Con la Roma hai vissuto parecchie notti europee, c’eri contro il Barcellona, contro lo Shakhtar quando sei tornato. Un insieme di tante emozioni e tanti sentimenti. Cosa ha rappresentato Tirana è com’è stato vedere la gente impazzire e la città finalmente in festa?
“Si era creata un’atmosfera talmente grande e anche nella semifinale con il Leicester in casa, c’era un entusiasmo. Prima della partita, guardando lo stadio, parlavo con la gente dello staff e i magazzinieri e dicevamo che sarebbe stato impossibile non vincere, perché vedevi entusiasmo e percepivi il calore della gente che ti spingeva. Un’atmosfera così non si era mai creata, neanche nella semifinale con il Liverpool, perché con il Feyenoord avevi davvero la consapevolezza di poter vincere un trofeo. Questi tifosi sicuramente l’hanno meritata perché ci hanno sostenuto sempre, anche nei momenti meno facili ed era tantissimo che aspettavano di vedere un trofeo. È stato il giusto premio anche per noi. Il giorno dopo ho provato alcune tra le emozioni più belle della mia vita, quando siamo andati a fare il giro di Roma con il pullman. Arrivare sotto il Colosseo con la coppa e vedere la gente che impazzita che urlava di gioia è stato un qualcosa di unico, un’atmosfera surreale”.
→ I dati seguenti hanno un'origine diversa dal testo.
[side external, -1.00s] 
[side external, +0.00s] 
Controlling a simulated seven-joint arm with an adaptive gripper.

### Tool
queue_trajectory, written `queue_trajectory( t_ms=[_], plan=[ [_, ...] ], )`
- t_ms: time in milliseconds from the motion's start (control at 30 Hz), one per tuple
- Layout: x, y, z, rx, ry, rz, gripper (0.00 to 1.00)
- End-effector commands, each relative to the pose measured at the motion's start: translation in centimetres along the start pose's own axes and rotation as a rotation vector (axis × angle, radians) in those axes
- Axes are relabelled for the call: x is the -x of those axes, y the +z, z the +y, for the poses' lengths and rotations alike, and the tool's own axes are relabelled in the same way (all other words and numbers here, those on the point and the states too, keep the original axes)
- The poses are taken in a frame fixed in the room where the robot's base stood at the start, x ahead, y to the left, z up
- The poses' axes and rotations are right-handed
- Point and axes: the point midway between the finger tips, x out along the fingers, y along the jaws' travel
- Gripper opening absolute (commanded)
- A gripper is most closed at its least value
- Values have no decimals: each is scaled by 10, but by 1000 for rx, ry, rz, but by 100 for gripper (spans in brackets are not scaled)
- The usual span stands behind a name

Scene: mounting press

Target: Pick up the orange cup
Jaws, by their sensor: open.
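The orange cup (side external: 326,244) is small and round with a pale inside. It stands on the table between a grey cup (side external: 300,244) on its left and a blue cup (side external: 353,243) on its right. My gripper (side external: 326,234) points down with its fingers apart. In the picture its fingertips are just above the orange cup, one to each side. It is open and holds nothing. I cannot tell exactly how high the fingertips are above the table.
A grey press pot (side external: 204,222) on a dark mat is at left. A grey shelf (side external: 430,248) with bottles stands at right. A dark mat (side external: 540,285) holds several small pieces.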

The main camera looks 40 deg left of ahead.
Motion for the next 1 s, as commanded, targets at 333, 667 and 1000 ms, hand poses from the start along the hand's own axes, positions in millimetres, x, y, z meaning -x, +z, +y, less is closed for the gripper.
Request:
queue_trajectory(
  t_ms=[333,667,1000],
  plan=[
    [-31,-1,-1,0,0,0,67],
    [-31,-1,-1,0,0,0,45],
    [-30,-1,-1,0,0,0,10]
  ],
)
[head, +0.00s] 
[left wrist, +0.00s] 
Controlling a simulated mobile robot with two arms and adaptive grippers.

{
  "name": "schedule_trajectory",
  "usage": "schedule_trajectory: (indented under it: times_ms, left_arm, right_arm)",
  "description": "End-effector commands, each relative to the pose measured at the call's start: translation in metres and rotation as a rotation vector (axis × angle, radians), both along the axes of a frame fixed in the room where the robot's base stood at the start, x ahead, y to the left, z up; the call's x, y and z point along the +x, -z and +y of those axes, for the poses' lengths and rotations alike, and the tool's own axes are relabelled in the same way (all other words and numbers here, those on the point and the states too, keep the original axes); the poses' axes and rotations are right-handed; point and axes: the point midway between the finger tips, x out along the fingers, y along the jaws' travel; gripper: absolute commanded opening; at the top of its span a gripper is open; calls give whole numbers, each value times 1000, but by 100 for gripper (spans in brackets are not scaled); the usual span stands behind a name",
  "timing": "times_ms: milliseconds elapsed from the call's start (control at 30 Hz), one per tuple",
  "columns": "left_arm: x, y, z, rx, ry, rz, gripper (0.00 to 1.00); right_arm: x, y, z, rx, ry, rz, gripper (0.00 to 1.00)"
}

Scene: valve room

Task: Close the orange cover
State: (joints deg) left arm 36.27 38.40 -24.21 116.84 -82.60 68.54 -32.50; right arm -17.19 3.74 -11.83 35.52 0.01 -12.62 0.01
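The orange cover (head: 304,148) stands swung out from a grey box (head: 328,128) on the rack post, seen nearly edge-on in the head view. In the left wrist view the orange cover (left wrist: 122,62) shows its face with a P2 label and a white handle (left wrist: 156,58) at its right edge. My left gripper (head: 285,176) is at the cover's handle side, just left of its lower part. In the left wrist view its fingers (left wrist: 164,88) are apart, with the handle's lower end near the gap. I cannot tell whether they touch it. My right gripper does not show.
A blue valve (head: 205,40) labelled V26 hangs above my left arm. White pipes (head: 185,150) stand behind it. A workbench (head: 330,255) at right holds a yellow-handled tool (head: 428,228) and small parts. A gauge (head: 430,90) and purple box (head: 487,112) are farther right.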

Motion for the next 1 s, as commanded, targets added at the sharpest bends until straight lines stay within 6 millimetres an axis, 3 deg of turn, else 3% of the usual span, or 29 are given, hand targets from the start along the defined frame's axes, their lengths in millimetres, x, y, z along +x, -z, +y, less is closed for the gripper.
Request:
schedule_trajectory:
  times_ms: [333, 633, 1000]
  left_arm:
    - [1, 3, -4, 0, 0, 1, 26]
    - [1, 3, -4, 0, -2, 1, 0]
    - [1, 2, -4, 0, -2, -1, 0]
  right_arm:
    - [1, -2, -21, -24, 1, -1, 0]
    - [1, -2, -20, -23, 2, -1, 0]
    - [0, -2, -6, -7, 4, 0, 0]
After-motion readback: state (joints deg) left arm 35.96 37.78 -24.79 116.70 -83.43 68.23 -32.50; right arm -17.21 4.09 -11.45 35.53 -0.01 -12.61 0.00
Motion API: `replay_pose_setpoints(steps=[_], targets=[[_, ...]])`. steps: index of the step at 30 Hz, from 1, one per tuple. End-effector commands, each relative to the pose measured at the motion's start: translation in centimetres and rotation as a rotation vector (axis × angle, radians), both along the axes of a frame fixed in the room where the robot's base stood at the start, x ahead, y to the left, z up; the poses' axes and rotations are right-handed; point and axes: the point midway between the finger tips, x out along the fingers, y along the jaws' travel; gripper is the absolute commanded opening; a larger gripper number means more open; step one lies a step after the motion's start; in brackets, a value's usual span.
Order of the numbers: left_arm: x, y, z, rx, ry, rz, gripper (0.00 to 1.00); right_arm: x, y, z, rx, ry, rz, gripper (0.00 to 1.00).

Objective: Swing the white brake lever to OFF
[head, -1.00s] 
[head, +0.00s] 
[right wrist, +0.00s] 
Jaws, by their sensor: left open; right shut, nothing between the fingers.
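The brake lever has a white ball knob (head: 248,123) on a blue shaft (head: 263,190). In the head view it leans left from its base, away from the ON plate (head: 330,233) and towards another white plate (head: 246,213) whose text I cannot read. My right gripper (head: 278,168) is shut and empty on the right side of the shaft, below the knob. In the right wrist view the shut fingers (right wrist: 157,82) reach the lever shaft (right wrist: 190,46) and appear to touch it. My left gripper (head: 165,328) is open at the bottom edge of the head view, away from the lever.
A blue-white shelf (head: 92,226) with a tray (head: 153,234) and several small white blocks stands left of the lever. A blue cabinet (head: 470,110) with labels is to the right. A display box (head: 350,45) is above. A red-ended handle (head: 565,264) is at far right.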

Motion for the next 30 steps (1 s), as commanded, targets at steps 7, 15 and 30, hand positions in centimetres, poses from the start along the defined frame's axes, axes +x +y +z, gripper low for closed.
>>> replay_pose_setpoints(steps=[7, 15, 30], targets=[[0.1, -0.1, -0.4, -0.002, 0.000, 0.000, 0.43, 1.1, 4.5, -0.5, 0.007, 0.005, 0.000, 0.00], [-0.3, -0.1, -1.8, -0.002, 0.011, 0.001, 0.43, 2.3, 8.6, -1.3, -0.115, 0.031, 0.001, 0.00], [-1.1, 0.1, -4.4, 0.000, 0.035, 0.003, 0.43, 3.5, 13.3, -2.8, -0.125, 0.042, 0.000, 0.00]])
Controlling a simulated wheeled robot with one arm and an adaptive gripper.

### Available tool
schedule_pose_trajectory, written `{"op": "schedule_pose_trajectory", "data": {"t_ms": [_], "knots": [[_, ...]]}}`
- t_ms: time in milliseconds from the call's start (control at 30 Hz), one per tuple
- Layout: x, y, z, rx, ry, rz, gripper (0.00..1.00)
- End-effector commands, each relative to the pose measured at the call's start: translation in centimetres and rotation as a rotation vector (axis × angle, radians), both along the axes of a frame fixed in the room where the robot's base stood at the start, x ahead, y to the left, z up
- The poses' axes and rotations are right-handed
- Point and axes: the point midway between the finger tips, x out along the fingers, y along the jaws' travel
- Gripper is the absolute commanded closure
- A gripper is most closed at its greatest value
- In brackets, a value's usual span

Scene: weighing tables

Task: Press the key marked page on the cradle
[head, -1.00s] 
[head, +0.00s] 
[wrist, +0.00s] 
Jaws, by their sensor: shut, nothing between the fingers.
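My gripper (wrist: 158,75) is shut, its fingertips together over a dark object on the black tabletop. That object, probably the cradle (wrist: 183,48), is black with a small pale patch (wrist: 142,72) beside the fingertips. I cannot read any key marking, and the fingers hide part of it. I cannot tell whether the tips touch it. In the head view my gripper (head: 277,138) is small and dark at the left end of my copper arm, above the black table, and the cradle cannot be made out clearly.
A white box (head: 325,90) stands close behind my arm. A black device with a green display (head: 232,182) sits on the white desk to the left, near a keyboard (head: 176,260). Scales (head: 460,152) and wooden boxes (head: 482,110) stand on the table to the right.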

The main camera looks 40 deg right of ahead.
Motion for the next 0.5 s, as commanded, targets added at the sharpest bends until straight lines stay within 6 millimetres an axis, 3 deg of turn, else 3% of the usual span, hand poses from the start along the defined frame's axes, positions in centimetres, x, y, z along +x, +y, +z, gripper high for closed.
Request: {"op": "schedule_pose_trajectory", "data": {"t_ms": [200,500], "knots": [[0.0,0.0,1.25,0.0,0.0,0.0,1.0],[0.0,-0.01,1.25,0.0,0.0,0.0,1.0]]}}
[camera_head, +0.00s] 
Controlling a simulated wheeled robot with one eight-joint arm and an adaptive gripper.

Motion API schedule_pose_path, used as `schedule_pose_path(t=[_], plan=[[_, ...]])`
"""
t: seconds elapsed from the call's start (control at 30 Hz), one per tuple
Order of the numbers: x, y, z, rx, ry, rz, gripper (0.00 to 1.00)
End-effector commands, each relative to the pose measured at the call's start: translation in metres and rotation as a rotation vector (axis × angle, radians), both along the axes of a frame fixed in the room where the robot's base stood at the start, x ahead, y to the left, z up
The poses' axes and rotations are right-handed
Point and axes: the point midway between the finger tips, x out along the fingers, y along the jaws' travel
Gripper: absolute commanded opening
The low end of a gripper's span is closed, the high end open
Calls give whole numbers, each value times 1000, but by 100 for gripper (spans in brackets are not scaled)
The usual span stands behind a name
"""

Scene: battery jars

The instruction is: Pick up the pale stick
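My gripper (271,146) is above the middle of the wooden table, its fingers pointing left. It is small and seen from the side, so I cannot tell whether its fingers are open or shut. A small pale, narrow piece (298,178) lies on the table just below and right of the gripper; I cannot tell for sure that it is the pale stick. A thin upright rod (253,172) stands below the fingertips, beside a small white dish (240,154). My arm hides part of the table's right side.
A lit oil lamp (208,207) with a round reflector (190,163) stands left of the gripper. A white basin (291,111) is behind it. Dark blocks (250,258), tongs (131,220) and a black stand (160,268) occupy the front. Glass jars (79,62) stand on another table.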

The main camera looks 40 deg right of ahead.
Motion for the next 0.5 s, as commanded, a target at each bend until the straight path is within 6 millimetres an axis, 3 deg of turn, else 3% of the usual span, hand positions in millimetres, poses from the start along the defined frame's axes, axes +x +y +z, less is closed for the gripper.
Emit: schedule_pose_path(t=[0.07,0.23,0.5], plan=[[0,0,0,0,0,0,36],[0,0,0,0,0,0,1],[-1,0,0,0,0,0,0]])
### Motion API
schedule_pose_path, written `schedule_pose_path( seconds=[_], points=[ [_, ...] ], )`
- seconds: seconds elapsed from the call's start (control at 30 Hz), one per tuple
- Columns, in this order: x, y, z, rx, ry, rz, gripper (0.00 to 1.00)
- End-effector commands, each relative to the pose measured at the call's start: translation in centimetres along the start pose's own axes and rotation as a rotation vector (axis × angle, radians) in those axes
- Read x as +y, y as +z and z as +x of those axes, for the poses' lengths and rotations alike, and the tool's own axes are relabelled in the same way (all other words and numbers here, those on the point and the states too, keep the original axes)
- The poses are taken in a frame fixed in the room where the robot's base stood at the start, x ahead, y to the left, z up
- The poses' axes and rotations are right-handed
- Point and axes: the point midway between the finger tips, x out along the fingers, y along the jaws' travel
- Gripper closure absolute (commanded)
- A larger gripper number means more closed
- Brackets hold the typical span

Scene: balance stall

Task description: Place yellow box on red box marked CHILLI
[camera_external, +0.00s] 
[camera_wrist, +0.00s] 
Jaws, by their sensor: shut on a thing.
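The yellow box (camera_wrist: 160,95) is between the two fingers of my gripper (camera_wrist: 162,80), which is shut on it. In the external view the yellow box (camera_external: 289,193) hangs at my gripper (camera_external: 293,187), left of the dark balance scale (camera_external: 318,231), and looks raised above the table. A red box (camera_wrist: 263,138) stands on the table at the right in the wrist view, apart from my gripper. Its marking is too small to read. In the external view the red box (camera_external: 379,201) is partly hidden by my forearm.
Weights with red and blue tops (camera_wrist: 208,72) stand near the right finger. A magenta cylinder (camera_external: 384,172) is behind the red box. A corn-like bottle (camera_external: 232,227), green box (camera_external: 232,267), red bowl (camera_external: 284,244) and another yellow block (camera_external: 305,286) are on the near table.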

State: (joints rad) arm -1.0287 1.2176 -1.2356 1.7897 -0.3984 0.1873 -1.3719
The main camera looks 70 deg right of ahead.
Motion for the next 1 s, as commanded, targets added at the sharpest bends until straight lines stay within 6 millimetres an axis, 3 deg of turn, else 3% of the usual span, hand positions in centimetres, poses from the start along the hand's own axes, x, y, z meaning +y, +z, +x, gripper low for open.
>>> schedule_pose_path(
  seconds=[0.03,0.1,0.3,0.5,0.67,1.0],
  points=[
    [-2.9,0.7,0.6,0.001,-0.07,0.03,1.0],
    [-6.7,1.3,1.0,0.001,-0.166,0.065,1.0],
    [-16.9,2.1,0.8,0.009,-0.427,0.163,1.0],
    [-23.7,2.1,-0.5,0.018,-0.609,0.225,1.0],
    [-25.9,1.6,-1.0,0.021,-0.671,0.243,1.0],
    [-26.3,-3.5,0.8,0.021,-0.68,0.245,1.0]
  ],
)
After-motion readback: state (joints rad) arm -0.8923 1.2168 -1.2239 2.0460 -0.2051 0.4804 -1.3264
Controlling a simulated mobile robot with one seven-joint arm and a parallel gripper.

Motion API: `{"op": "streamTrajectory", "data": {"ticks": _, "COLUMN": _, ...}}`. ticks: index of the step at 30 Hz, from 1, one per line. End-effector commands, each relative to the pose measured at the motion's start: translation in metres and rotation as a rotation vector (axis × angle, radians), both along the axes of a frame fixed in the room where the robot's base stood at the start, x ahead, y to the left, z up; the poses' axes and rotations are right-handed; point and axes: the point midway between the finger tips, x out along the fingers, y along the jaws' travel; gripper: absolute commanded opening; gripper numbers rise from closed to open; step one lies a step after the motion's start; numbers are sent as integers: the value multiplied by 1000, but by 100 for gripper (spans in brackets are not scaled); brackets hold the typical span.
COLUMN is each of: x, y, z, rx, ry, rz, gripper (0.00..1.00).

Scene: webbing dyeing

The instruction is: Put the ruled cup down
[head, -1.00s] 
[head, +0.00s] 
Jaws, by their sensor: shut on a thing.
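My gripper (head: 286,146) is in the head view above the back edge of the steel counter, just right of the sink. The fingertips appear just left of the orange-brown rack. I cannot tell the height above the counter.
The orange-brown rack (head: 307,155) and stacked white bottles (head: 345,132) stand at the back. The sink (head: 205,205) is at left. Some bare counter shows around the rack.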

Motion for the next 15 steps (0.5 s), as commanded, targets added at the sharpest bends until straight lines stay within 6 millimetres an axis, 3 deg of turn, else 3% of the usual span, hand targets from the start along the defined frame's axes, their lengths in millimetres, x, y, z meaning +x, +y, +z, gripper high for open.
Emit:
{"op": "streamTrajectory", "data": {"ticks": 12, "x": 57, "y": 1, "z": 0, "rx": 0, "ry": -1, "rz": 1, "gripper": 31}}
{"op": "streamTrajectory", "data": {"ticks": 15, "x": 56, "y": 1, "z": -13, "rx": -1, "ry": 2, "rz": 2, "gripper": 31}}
Qual è il consiglio che dai a un giovane che inizia il suo viaggio con il sogno di diventare calciatore?
“Io credo che ci debba essere innanzitutto la forte convinzione di ottenere il risultato e di raggiungere un obiettivo. Si deve avere costanza e perseverare e soprattutto trovare equilibrio mentale prima che fisico perché il successo è molto più difficile mantenerlo che raggiungerlo. Poi è importante avere sempre l’ambizione di fare qualcosa in più e quando arrivi a un traguardo devi lavorare per sviluppare ancora di più le tue qualità per cercare di raggiungere obiettivi ancora più importanti senza fermarti. Alla base di tutto devono esserci una grande dose di umiltà e il focus su ciò che devi fare senza accontentarti mai”.